Rollins Celebrates Asian American & Pacific Islander Heritage Month
April 27, 2023
By Jen Atwell ’11 ’20MBA
Rollins honors the lives and contributions of Asian Americans and Pacific Islanders through myriad opportunities for engagement and education.
In 1991, President George H.W. Bush designated the month of May as Asian American & Pacific Islander (AAPI) Heritage Month, paying tribute to the generations of Asians and Pacific Islanders who have been instrumental in the story of America. May was selected as the celebration month to commemorate when the first Japanese people immigrated to the U.S. in 1843.
From student-led events to new courses, Rollins offers a host of opportunities to learn more about the unique experiences, traditions, cultures, and contributions of the Asian American and Pacific Islander communities.
Throughout May, the Olin Library will feature a curated collection of books, both print and digital, as well as films created by members of the AAPI community. The collection will spotlight the cultural impact of stories like Little Fires Everywhere by Celeste Ng, The Bone People by Keri Hulme, Minor Feelings: An Asian American Reckoning by Cathy Park Hong, and They Called Us Enemy by George Takei, Justin Eisinger, Steven Scott, and Harmony Becker.
In Asian American Identity Through Representation—offered for the first time in fall 2022—adjunct professor and assistant director of international programs Mary Choi Robinson leads students on an examination of how Asian American identity is represented through various lenses, including media, the arts, gender, food, and politics. In this course, students gain a historical and contextual foundation of Asians in America and the challenges and consequences of representation or misrepresentation.
In another class that debuted this fall, Asian American Stories, English professor Martha Cheng and her students explore diversity within Asian American experiences through contemporary fiction, memoir, film, comedy, visual art, and television. The course grounds the texts in historical context as well as theories of racial identity to question what creatives tell us about being Asian American.
Both courses will be offered again in fall 2023.
Let’s Get LITerary
On their podcast, launching May 5, the women of Let’s Get LITerary are joined by chemistry professor Ellane Park to discuss Weike Wang’s newest novel, Joan Is Okay. Heralded as one of the best books of 2022 by everyone from The New York Times Book Review to NPR, the novel follows a remarkably complicated Chinese American woman as she juggles the competing priorities of life and family.
Asian American & Pacific Islander Student Union Senior Send-Off
- Where: Rice Family Pavilion
- When: Tuesday, May 2 | 12:30-2 p.m.
Join the Asian American & Pacific Islander Student Union (AAPISU) for their end-of-year celebration, where you’ll enjoy Hawaiian music, lei-making, and delicious AAPI cuisine.
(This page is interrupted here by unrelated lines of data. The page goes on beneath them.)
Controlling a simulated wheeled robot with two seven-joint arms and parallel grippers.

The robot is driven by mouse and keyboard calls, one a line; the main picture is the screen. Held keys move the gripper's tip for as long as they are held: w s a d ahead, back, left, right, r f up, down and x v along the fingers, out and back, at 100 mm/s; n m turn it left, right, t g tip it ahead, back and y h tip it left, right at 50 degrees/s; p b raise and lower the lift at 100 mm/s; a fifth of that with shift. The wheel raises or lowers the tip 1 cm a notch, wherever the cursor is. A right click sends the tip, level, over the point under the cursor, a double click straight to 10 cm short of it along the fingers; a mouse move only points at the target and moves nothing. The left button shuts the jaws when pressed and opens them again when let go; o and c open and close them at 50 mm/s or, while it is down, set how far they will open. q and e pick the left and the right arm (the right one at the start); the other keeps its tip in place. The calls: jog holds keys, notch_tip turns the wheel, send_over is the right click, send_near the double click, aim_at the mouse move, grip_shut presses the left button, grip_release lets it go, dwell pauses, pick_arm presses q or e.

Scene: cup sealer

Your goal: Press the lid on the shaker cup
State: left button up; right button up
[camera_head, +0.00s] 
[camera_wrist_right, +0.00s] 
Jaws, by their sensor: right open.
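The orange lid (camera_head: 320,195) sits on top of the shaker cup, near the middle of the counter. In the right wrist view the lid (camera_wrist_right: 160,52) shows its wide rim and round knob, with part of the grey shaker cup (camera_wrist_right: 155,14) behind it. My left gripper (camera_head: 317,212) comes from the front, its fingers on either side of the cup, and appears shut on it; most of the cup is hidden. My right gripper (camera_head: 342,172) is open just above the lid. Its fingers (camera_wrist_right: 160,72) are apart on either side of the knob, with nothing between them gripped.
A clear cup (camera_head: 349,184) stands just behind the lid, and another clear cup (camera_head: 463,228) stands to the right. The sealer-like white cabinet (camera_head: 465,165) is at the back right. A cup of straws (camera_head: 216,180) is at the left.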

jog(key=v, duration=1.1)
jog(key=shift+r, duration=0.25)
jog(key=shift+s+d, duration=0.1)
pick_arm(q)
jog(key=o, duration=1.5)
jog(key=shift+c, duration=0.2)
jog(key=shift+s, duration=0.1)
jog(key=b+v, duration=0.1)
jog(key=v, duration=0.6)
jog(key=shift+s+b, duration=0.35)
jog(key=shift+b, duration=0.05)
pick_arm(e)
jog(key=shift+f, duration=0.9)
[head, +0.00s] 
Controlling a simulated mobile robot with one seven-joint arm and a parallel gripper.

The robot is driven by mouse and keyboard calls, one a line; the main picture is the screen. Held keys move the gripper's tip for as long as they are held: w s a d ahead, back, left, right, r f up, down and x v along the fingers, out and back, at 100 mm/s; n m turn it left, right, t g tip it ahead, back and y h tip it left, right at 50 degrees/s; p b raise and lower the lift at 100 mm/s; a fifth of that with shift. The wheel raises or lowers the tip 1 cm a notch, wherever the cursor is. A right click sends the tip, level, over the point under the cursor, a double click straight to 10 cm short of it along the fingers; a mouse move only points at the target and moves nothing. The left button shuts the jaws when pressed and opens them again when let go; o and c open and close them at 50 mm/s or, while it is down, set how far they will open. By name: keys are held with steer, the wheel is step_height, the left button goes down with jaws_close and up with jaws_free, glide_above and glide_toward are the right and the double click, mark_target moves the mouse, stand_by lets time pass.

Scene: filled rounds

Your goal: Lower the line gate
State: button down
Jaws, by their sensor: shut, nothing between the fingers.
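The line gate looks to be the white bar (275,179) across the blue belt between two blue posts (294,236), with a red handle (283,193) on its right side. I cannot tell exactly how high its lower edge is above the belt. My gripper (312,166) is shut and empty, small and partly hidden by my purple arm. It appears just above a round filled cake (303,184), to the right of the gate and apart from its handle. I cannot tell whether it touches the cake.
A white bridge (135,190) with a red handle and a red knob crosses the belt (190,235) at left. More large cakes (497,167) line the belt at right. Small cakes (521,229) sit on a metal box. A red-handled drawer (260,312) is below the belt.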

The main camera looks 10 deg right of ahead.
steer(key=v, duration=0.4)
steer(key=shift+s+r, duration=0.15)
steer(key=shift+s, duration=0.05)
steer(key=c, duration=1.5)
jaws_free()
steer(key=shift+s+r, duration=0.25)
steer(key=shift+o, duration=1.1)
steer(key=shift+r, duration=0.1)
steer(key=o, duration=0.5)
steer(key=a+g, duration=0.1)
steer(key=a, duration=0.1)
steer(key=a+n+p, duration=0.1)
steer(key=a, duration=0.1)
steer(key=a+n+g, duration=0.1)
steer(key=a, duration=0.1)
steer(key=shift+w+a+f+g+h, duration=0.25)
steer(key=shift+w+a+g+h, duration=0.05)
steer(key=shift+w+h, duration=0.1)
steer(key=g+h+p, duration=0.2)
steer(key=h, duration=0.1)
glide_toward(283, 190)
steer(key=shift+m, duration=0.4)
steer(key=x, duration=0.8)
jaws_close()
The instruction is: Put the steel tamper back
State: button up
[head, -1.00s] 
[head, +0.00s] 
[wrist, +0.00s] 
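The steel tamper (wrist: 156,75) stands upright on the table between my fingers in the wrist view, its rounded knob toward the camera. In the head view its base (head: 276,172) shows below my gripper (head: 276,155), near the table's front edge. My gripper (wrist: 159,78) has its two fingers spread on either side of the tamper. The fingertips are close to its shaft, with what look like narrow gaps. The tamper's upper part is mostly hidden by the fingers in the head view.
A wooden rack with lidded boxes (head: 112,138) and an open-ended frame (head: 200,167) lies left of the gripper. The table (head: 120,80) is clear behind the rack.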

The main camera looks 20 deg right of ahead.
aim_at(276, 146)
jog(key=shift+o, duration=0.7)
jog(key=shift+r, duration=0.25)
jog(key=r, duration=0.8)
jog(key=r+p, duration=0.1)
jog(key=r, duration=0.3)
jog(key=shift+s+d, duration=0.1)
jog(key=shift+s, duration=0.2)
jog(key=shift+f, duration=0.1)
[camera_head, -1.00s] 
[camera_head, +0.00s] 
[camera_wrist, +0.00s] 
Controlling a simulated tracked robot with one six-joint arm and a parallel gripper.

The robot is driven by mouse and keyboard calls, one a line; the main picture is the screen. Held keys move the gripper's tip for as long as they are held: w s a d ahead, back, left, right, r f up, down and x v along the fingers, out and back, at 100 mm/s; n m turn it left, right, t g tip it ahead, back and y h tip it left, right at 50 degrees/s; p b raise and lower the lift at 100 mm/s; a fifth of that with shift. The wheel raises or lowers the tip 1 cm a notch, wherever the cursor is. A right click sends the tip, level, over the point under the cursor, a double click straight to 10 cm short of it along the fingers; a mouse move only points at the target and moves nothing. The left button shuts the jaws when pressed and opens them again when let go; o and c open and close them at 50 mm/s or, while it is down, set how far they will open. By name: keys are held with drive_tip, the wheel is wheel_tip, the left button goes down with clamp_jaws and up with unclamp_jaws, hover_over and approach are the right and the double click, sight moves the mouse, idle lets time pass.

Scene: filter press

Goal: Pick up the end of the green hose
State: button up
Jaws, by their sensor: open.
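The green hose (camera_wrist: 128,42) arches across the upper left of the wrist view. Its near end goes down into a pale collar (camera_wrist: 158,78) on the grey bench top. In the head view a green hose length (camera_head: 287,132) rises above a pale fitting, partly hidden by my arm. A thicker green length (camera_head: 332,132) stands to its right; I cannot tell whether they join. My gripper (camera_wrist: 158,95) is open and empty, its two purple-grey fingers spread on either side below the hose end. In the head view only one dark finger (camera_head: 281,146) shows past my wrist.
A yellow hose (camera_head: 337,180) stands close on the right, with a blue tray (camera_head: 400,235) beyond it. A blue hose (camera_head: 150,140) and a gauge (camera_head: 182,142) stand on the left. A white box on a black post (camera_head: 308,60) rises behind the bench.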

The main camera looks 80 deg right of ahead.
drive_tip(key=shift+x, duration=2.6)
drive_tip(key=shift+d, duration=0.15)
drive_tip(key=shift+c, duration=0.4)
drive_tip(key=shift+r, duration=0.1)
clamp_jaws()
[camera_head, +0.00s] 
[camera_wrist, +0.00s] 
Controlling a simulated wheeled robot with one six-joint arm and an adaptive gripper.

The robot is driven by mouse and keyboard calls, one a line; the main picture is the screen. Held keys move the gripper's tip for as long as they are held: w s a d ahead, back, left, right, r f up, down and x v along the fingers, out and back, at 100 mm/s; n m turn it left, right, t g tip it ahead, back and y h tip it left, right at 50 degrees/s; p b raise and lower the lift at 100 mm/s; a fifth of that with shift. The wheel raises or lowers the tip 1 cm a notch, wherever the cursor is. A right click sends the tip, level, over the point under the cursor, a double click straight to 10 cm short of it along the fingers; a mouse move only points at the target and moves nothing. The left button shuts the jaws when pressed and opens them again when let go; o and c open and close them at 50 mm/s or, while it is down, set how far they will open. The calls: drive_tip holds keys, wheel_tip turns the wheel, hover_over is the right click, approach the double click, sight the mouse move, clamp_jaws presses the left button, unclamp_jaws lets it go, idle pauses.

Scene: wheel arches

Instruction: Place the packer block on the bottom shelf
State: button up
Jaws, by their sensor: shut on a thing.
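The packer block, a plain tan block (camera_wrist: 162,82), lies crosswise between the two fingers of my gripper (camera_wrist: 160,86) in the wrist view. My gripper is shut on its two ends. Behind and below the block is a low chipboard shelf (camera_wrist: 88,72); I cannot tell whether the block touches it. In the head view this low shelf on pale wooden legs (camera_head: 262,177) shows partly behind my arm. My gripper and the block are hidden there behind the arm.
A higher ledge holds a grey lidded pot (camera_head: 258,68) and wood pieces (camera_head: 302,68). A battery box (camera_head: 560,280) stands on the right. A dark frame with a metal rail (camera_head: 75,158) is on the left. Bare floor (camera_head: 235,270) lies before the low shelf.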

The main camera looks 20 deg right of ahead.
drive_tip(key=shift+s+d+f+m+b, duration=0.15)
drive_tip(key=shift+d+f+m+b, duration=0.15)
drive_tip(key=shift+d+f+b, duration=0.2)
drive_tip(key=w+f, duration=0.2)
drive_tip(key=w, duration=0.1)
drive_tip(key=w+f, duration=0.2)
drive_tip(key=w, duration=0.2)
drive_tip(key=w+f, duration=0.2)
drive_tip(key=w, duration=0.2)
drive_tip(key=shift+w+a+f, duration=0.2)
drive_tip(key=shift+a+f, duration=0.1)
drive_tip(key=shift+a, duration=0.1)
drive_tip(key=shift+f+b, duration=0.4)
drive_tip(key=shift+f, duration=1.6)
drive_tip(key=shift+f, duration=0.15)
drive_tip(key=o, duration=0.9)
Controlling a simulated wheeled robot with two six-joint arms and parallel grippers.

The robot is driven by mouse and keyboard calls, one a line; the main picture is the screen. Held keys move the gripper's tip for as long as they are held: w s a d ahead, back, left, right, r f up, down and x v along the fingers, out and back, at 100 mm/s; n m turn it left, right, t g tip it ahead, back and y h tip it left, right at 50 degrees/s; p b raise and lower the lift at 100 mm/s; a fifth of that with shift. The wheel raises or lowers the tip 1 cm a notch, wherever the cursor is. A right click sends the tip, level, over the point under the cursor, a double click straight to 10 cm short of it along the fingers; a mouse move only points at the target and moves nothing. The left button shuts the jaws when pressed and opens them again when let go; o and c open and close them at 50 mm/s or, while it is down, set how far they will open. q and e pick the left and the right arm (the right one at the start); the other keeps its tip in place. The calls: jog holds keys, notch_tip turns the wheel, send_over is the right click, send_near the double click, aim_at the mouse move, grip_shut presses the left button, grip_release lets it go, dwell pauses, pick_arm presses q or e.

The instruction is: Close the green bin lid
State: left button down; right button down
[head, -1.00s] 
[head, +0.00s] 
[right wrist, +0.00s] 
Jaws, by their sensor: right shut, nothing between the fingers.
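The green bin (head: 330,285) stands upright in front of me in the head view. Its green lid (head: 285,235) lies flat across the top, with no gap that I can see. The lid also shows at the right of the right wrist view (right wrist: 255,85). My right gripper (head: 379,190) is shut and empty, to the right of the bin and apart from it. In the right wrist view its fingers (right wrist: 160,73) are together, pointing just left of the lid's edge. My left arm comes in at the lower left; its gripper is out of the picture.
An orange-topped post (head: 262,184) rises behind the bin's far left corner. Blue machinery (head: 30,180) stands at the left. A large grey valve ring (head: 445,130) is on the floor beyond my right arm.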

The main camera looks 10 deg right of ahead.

This student organization provides a community for those of AAPI identity or those who share a passion for AAPI culture while building awareness and creating educational opportunities for the Rollins community.
Campus Center Cuisine
- Where: Skillman Dining Hall
- When: Tuesday, May 2 | 11:30 a.m.-2 p.m.
Dining Services celebrates AAPI Heritage Month with a one-day culinary takeover featuring East Asian, South Asian, and Pacific Islander cuisines at each of the food stations. Dishes will include japchae, a Korean dish of stir-fried glass noodles; pho, a Vietnamese soup; pani popo, sweet Samoan coconut rolls; and much more.
In the Community
Asian Americans in Florida: Their Histories & Contributions to the Sunshine State
- Where: Orange County Regional History Center
- When: Sunday, May 21 | 2-3 p.m.
Wenxian Zhang, professor and head of archives and special collections at Olin Library, will deliver a presentation that traces Asians’ experiences in Florida from the late 19th century to present day. Asian immigrants began arriving in the Sunshine State after the Civil War, and throughout the past 150-plus years, they’ve played an increasingly visible role in the state’s economic, social, and political affairs. The event will also include discussions on the life of Lue Gim Gong, a Chinese American horticulturist known as the “Citrus Wizard of Florida.”